Passion amoureuse avec son homme qui s'en est peut-être allée, besoin de tout lâcher ou de retourner aux sources, la valse-hésitation de Romina se traduit par des petits riens: la redécouverte de vieilles photos de famille pour se refaire la généalogie de toutes les mères "au-dessus d'elle", leurs différences, leurs points communs, la redécouverte des anciennes copines, des sorties entre filles où cela dérape un peu, mais en douceur; quelques longs baisers qui comptent plus comme des moments de sensualité retrouvée que comme des flirts sérieux.

Le film met à plat toutes ces sensations, sans rien en cacher (les personnages qu'ils soient filles ou garçons, commentent aussitôt leurs sentiments sans fausse pudeur, et offrent une écoute attentive à ceux des autres) avec, sans que cela soit clairement nommé mais néanmoins palpable, "toujours là", l'appréhension du temps qui passe, la conviction de vieillir.

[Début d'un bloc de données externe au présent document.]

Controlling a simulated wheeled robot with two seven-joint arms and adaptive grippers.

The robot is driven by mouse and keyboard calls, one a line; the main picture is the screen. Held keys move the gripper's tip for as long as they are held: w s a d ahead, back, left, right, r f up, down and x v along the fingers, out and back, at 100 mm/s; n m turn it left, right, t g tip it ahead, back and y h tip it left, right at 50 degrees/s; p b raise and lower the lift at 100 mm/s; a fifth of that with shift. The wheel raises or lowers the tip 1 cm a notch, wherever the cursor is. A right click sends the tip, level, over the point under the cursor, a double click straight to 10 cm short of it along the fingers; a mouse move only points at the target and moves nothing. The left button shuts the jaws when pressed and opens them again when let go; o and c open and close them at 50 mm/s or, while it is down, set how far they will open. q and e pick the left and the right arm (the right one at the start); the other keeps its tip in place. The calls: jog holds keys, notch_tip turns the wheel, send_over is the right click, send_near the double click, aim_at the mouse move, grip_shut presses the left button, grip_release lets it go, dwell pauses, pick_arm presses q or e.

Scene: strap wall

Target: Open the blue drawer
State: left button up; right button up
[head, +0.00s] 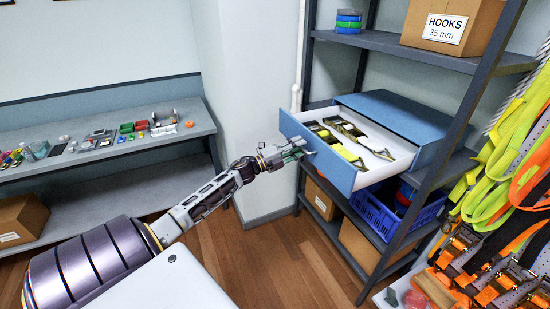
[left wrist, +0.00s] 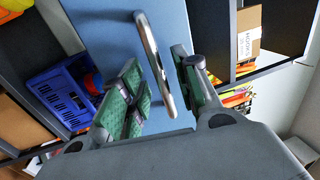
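The blue drawer (head: 338,172) stands pulled out of its blue cabinet (head: 398,112) on the shelf rack, and its white inside shows. Yellow and black strap tools (head: 345,135) lie in it. My left gripper (head: 296,150) is at the drawer's front face. In the left wrist view the silver bar handle (left wrist: 152,58) runs between the two green-padded fingers of my left gripper (left wrist: 158,92), with gaps on both sides. The fingers are open around the handle, and the blue front (left wrist: 105,30) is behind it. My right gripper is not in view.
A blue crate (head: 375,213) and cardboard boxes sit on shelves below the drawer. A HOOKS box (head: 453,25) stands above. Orange and yellow straps (head: 515,170) hang at right. A grey bench (head: 100,150) with small items is at left. The wooden floor between is clear.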

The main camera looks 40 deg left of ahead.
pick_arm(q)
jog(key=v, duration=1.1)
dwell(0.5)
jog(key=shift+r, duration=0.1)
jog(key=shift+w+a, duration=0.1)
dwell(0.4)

Pas sûr qu'on gardera pour toujours un souvenir tenace de ce DE NUEVO OTRA VEZ, film fragile qui n'a l'air de rien (mais il faut se méfier des oeuvres qui n'ont l'air de rien, elles peuvent vous poursuivre longtemps) mais qui, comme les films d'Angela Shannelec (autre femme-cinéaste mais aussi femme de théâtre), arpente son petit territoire intime, en apparence bien restreint, et qui saura parler un peu à tout le monde. 


Pour ce qui est du cinéma de Seth McFarlane, on prendra moins de pincettes: ses intentions sont fort simples et tout aussi louables: nous faire marrer avec ce pastiche de western où tout semble dirigé vers les meilleures blagues de cul, niveau collège. ALBERT A L'OUEST (2014), c'est donc l'histoire d'un brave gars qui élève des moutons avec son papa et sa maman, mais dont les aspirations semblent être limitées par la connerie ambiante (dans le Far-West, les gens ne pensent qu'à se tirer dessus, à mourir du choléra, à aller se saouler la gueule et aller voir les putes). De plus, Albert vient de se faire larguer par sa blonde, qui l'a quitté pour un winner (à moustache).

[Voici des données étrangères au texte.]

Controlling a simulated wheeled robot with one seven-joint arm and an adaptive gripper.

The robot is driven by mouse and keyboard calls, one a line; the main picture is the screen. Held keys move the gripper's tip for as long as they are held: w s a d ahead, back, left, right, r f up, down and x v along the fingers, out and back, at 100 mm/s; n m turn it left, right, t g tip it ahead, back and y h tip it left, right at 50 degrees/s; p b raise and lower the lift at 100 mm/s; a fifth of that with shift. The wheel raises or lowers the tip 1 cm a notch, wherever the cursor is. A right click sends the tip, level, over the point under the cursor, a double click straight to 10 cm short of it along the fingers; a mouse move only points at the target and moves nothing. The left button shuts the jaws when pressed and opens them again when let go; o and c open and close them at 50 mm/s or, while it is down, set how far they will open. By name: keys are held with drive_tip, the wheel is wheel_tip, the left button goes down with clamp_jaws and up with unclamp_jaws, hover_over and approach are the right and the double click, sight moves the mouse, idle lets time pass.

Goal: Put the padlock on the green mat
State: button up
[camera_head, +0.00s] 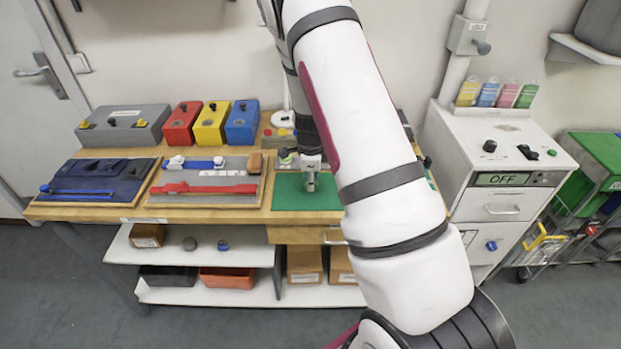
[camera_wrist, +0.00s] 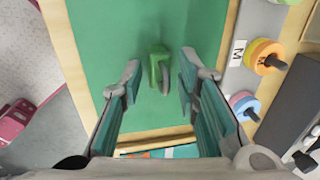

Que dire de cette pochade vulgaire, si ce n'est que si vous n'aimez pas la vulgarité, vous ne ferez pas long feu. Ce qui fait plaisir, c'est de voir la mannequin Charlize Theron y aller plein pot ("-Pour emmerder ton ex, tu n'a qu'à dire que tu sors avec un canon: moi. -Ah ben c'est pas la modestie qui t'étouffe... - Non c'est vrai, il parait que j'ai une super belle paire de nibards"), et le très badass Liam Neeson y baisser sa culotte (Charlize lui insère la tige d'une fleur dans la raie du cul).

McFarlane vient de la télévision, il a supervisé les scripts et dialogues de séries comme LES SIMPSON, AMERICAN DAD ou LES GRIFFIN, aussi il ne faut pas s'étonner d'entendre une demoiselle qui "pratique" à l'étage du saloon refuser une invitation à s'asseoir parce que elle l'a "comme un chou-fleur", par exemple, ou encore voir un distingué gommeux déverser (littéralement) sa chiasse dans les chapeaux melon des passants. Avec gros plans en su.

Autant dire que, en fin de journée, voilà bien un spectacle qui suffira à notre joie, et même si tout n'est pas bien réussi et, parfois, tombe littéralement à plat... comme dans les vieilles comédies des 80's (Mel Brooks, ZAZ, John Landis...), cela nous rappelle que les Américains, qui se foutent assez souvent, comme de l'an 40, de faire du cinéma ou autre chose, sont des as dans l'art de la comédie vulgos et régressive. Et en terme d'écriture de dialogues, McFarlane est un as, il faut le reconnaître...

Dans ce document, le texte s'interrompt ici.